**Data lines**
# # # #

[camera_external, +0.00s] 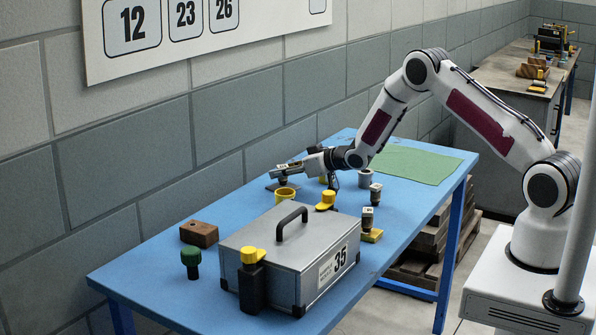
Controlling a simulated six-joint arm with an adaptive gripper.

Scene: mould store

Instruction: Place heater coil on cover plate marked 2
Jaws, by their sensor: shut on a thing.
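My gripper (308,166) reaches left over the far part of the blue table. It is shut on a small grey thing (285,172), which is too small in this view to identify surely as the heater coil. A dark flat piece (279,187) lies on the table just below it; whether they touch is unclear. I cannot make out a number 2 on any plate. Small dark pieces with pale labels stand at the table's right side, one (375,194) behind another (367,219). The nearer one is by a yellow plate (371,236).
A grey toolbox marked 35 (262,250) with a black handle fills the near table. A yellow ring (285,195), yellow-topped piece (326,200) and grey cylinder (365,179) stand beyond it. A brown block (199,234) and green knob (190,262) are left. A green mat (425,165) lies bare.

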# # # #

**Challenge**
Replicate the material above verbatim; images stay out of the copy.

**Written answer**
[camera_external, +0.00s] 
Controlling a simulated six-joint arm with an adaptive gripper.

Scene: mould store

Instruction: Place heater coil on cover plate marked 2
Jaws, by their sensor: shut on a thing.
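My gripper (308,166) reaches left over the far part of the blue table. It is shut on a small grey thing (285,172), which is too small in this view to identify surely as the heater coil. A dark flat piece (279,187) lies on the table just below it; whether they touch is unclear. I cannot make out a number 2 on any plate. Small dark pieces with pale labels stand at the table's right side, one (375,194) behind another (367,219). The nearer one is by a yellow plate (371,236).
A grey toolbox marked 35 (262,250) with a black handle fills the near table. A yellow ring (285,195), yellow-topped piece (326,200) and grey cylinder (365,179) stand beyond it. A brown block (199,234) and green knob (190,262) are left. A green mat (425,165) lies bare.

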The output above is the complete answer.